Two bids made in the past year for the Baldwin Hills Crenshaw Plaza Mall in the Crenshaw neighborhood in Los Angeles were blocked by a Black community group, which this week released a statement announcing the raising of more than $28 million to purchase the property.

Worried that local businesses in the majority Black community would be forced out of the mall by national chains under new ownership, a group called Downtown Crenshaw Rising helped quash an offer submitted by LIVWRK and DFH partners in December.
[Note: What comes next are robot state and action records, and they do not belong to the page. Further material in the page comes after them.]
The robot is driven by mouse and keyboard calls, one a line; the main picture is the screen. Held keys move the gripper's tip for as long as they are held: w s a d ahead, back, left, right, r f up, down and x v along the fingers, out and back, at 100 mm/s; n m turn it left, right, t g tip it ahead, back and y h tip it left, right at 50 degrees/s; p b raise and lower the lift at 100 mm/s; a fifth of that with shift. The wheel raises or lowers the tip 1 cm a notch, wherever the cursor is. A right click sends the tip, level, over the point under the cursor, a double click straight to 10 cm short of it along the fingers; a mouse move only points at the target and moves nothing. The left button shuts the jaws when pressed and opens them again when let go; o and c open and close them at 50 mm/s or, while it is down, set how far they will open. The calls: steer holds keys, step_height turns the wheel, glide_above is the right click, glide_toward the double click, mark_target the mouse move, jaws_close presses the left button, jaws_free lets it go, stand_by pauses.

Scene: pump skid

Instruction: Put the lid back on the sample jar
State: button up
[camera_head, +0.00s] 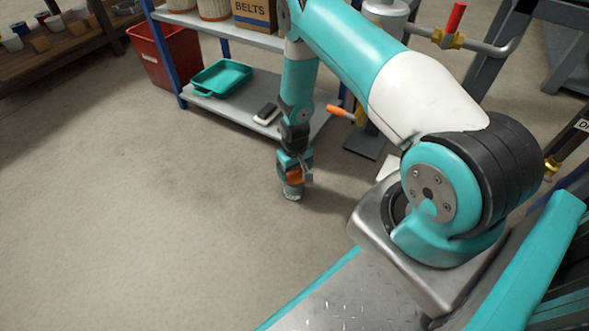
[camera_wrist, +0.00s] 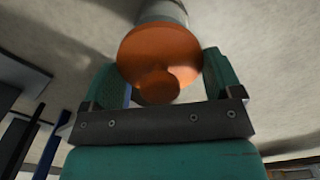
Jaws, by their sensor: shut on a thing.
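The orange lid (camera_wrist: 158,50), a round disc with a knob, sits between the fingers of my gripper (camera_wrist: 167,72) in the wrist view. My gripper is shut on it. A pale grey cylinder, seemingly the sample jar (camera_wrist: 163,11), is directly beyond the lid, mostly hidden by it. In the head view my gripper (camera_head: 294,177) points down over the floor, with the orange lid (camera_head: 293,175) at its jaws. The pale end of the jar (camera_head: 292,194) shows just below. I cannot tell whether the lid is seated on it or what supports it.
A shelf unit (camera_head: 205,103) behind my gripper holds a teal tray (camera_head: 222,76), a dark handheld device (camera_head: 266,113) and a belts box (camera_head: 254,12). A red bin (camera_head: 160,55) stands left of it. An orange handle (camera_head: 340,112) is near my arm. Floor at left is clear.

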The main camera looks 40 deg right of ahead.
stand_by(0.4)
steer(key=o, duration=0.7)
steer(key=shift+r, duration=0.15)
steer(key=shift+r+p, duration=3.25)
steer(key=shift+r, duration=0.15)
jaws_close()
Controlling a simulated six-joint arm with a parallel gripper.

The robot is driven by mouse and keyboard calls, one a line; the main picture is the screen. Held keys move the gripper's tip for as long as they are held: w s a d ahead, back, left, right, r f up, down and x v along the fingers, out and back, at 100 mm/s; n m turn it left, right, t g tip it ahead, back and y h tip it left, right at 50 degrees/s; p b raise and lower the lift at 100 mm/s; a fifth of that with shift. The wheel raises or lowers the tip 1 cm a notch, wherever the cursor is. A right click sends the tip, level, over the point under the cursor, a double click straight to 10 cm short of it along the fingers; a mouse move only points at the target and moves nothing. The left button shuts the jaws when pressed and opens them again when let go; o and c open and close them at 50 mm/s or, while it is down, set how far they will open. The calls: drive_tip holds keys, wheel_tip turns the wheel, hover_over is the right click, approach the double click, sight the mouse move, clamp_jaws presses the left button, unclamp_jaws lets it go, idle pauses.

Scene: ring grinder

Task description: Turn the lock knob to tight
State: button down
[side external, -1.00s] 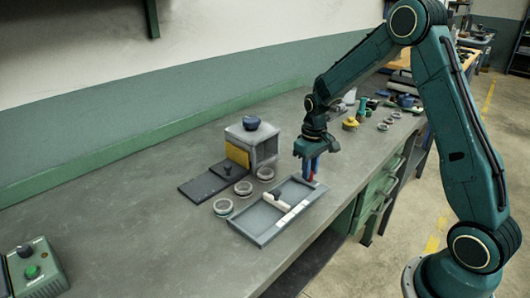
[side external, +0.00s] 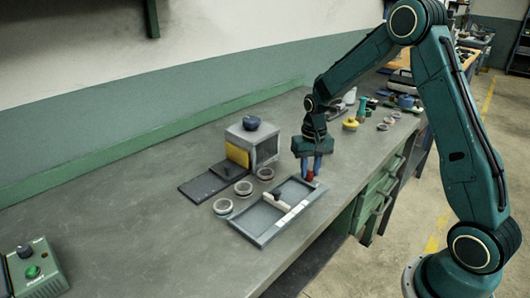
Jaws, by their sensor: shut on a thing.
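My gripper (side external: 311,170) points down at the far right end of the grey tray (side external: 258,238). Its two blue fingers are shut on a small red knob (side external: 310,176), which shows low between them. The fingers hide part of the red knob, and no marking for tight is readable on it. A grey box (side external: 264,149) with a dark blue knob (side external: 251,122) on top and a yellow side panel stands to the left, apart from my gripper.
A white-and-dark piece (side external: 276,202) lies in the tray. A control box (side external: 30,268) with a dark knob and green button is at the near left. The bench's left middle is clear.

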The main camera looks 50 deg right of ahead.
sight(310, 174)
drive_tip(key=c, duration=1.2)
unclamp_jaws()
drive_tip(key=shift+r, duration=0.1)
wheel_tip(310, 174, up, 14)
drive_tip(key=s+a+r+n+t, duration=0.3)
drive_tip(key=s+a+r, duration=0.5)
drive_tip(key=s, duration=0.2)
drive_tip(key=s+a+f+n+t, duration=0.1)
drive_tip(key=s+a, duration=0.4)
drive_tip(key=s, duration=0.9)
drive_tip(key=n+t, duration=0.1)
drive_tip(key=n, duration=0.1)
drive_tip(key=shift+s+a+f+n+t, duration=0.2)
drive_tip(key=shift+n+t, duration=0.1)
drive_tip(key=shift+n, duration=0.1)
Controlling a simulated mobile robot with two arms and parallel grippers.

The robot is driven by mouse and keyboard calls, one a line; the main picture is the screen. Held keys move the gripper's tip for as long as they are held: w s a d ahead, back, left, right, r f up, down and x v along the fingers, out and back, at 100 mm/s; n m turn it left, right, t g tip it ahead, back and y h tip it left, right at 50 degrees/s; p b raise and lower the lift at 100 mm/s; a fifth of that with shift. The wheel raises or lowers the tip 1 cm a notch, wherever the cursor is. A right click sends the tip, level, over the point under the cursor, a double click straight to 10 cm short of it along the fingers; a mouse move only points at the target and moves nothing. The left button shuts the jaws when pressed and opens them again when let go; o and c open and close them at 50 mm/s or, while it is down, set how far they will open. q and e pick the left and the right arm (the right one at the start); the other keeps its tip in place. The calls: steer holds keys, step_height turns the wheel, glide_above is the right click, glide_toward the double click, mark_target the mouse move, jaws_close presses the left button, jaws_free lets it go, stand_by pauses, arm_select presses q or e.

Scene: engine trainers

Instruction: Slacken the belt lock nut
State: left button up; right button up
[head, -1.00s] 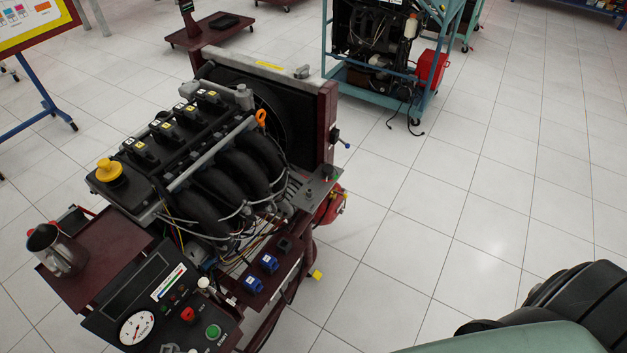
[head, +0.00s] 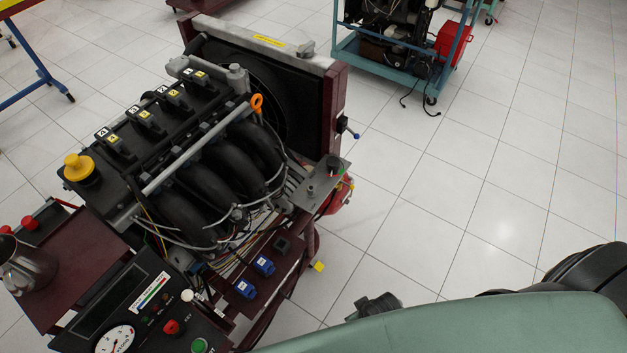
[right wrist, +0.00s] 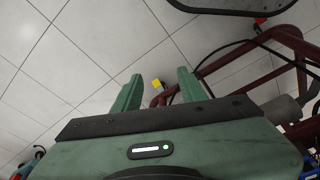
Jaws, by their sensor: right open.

In June of 2020, the group opposed a $130 million offer for Baldwin Hills from CIM Group because of its dealings with Kushner Real Estate Group, which is controlled by the family of Jaren Kushner, the son-in-law of Donald Trump.

The press release stated that its revamped effort “shattered all fundraising records” in raising $28 million from philanthropists and an additional $6 million in letters of intent from investors to make a bid for the mall.

DCR will hold a press conference on March 24 to demand that Crenshaw Mall’s owners Deutsche Bank/DWS accept the organization’s bid for the property, saying that the mall's sellers have shunned bids made by the community group.

"We offered a higher bid and more generous terms than anyone," said DCR Board Chair Niki Okuk. "Yet Deutsche Bank's Tim Ellsworth won't even respond to Black people."

According to DCR, its current funding for the purchase came from more than 150 donors that include the Pritzker family, the Disney family, the Kataly Foundation, Resource Generation LA, and local Black celebrities.

"Through Downtown Crenshaw we are showing that it is possible for Black people to collectively control Black spaces, beat outside gentrifiers, and create a new just model of redevelopment that uplifts communities like Crenshaw without uprooting long-time residents and merchants," said DCR board member Damien Goodmon.

Goodman is a descendant of Louis M. Blodgett, an African-American from Savannah who arrived in Los Angeles in 1904 and founded the Blodgett Bros. Contracting Firm. Blodgett became a prominent landholder and financial figure in L.A. as the president of Liberty Savings and Loan. He was also active as a member of the NAACP and the Urban League.